Per il “Molinetto” è disponibile la nota della rilevazione dei “Beni di seconda stazione”, redatta quando cessate le guerre finalmente si poté completare la nota catastale, dalla quale risulta al numero 296 (ex 233): “Casa con Molino chiamato il Molinetto”, proprietà del “Sig. Conte Bossi” di cui è “Livellario” “Magno Gio. qm Ambrogio” per la quale paga un affitto di lire 280.

Qui sotto è la specifica delle parcelle (Sommario) inerenti al foglio XI di mappa pubblicato

Fra i “possessori”, risulta anche L’abate Serponti, notevole possidente di terreni e cascine anche nella vicina Velate, che in questo luogo è proprietario della casa e dei terreni della Cappelletta, che cederà in seguito alle Monache

Nella realtà del tempo, l’insieme di terreni e fabbricati che oggi sono identificati come “Ca’ Bianca”, costituivano due denominazioni distinte come ben risulta nella Mappa:

Il nome “Capeleta” deriva dal fatto che in testa all’appezzamento sorgeva una minuscola edicola: nel dialetto locale “Capelèta” (nella tradizione non è arrivato a chi fosse dedicata). Mentre nella riedizione ufficiale il manufatto non è riportato, in quella originale è posto ben in evidenza. Naturalmente cercarne le tracce oggi sarebbe un lavoro da archeologi specializzati.

Le strade

L’accesso alla località sia dal paese che dal circondario è ben evidenziato nel tracciato catastale da una strada intercomunale che attraversa il margine del territorio arcorese fra La Santa e Peregallo – quella che in pratica collegava fra loro tutti gli impianti di molitura e follatura che, sorgevano sulle rive del Lambro, dai “Molini delle Grazie” di Monza, su su fino ai mulini di Briosco e oltre.

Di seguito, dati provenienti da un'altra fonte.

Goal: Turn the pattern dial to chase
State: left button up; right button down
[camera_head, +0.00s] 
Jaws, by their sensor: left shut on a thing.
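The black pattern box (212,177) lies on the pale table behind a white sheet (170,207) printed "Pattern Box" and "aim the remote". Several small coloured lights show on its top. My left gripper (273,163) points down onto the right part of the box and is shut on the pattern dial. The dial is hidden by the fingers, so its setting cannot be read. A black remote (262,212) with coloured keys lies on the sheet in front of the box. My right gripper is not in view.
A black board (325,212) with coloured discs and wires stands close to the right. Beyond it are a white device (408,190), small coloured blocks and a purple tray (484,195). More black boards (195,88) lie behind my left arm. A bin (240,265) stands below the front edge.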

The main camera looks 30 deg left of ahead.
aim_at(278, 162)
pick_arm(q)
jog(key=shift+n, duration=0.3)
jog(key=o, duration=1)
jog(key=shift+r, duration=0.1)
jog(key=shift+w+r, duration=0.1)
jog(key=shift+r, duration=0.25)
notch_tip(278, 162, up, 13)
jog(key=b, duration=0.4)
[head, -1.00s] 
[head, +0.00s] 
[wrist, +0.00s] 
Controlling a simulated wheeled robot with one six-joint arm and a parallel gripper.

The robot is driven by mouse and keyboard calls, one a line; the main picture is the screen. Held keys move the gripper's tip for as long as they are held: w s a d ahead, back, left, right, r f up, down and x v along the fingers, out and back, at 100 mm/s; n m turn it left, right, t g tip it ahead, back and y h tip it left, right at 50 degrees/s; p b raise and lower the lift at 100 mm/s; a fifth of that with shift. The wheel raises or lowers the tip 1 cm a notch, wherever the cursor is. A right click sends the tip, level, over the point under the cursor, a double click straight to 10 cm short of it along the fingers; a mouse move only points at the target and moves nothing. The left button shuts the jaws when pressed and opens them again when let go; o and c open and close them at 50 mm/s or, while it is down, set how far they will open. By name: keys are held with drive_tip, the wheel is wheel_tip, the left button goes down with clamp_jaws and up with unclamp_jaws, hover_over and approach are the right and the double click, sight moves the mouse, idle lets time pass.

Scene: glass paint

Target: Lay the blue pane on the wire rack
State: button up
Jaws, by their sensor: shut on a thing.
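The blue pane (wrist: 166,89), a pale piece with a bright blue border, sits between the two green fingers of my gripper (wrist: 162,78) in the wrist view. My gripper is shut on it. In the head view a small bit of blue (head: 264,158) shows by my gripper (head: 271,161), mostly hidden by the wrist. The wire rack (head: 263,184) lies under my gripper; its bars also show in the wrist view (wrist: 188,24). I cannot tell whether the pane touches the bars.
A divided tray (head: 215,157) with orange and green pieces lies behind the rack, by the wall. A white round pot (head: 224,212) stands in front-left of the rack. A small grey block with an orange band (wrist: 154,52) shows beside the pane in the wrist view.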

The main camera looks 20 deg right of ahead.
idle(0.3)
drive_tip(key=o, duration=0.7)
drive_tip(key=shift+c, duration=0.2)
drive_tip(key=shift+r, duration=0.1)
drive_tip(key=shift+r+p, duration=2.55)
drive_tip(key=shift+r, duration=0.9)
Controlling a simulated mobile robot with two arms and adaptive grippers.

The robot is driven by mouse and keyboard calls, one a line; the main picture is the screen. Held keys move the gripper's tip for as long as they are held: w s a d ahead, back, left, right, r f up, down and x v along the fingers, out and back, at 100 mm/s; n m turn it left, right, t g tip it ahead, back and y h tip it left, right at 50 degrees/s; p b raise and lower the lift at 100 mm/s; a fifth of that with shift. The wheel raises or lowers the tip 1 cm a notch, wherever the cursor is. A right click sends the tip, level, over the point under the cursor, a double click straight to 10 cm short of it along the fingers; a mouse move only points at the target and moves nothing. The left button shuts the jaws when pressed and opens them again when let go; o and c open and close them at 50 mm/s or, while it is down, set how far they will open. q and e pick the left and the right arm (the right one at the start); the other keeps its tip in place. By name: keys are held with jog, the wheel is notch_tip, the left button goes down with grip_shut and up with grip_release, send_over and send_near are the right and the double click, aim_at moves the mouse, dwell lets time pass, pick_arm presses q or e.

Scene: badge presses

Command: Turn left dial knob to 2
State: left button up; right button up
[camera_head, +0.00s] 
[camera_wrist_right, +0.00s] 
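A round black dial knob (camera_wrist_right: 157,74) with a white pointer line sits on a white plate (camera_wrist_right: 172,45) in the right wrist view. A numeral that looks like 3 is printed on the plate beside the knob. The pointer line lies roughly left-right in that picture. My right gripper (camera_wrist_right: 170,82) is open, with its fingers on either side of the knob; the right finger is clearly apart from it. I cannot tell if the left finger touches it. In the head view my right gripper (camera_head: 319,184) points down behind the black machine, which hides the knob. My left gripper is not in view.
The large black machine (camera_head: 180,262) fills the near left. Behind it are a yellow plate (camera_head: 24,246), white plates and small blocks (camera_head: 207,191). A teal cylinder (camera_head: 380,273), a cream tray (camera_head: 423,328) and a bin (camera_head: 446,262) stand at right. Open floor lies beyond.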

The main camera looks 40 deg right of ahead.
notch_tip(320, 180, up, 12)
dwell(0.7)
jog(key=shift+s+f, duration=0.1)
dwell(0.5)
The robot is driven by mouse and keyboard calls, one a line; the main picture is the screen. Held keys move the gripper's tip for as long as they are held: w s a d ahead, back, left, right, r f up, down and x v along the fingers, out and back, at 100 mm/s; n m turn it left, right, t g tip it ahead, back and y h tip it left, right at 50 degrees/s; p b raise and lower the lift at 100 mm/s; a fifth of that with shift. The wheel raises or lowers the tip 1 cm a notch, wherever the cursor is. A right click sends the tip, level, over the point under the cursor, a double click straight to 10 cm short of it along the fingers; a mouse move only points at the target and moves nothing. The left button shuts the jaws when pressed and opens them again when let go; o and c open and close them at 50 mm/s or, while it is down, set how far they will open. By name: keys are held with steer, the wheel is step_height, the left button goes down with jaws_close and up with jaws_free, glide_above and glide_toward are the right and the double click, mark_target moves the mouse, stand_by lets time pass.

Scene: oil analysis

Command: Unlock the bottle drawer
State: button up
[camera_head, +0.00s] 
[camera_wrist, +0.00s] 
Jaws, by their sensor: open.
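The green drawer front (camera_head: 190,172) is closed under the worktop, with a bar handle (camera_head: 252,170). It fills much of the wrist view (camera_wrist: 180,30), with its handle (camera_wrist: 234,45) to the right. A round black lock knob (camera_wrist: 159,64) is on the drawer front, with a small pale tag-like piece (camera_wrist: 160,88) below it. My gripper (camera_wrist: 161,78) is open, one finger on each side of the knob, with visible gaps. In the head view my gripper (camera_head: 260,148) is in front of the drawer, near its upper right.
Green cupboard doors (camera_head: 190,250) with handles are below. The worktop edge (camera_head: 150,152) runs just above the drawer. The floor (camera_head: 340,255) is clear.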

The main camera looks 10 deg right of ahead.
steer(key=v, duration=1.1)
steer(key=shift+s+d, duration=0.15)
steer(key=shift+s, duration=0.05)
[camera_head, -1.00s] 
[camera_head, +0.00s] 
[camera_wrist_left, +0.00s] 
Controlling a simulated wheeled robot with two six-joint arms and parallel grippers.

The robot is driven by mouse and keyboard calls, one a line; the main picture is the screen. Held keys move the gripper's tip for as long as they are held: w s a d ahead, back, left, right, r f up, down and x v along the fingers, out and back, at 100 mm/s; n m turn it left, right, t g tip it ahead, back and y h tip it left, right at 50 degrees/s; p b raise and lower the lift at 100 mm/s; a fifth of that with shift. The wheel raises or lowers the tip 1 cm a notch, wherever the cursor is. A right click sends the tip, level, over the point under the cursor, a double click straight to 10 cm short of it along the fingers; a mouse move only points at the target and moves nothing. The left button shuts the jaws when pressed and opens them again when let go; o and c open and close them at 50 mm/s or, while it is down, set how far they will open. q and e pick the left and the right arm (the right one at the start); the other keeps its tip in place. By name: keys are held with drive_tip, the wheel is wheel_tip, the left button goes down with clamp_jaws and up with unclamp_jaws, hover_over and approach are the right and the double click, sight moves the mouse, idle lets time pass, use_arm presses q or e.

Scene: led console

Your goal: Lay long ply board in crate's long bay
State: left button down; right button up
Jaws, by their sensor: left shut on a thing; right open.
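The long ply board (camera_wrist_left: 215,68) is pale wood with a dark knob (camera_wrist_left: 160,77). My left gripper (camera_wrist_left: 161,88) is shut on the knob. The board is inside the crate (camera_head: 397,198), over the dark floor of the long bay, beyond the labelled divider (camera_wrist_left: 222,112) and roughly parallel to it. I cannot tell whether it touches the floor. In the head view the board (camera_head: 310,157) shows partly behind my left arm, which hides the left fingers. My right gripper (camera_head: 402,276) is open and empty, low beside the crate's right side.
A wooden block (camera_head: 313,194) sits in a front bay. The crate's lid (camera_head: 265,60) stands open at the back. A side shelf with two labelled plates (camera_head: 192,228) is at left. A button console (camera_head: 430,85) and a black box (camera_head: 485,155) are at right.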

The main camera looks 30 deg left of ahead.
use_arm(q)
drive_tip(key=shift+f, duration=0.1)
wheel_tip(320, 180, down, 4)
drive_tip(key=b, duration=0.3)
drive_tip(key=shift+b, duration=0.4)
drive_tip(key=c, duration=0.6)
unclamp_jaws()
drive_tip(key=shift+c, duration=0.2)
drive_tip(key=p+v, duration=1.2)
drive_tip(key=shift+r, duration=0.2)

Si è posto in evidenza Peregallo e la follatura: là dove, poco oltre il confine, nei pressi del ponte sul fiume che immette al territorio di Biassono, a margine della roggia molinara, sorgeva una modesta filatura di seta, quella che poi in seguito sarebbe diventata “La Fulèta”, e questa era la strada che, oltre agli “andà e rivieni” dei carrettieri al servizio dei mulini, le operaie provenienti dalle zone di cui si è detto, percorrevano, zoccoli ai piedi o addirittura a piedi nudi nella stagione propizia e visti gli orari di lavoro nei tempi invernali, al buio, forse leggermente schiarito da lanterne sorrette a mano.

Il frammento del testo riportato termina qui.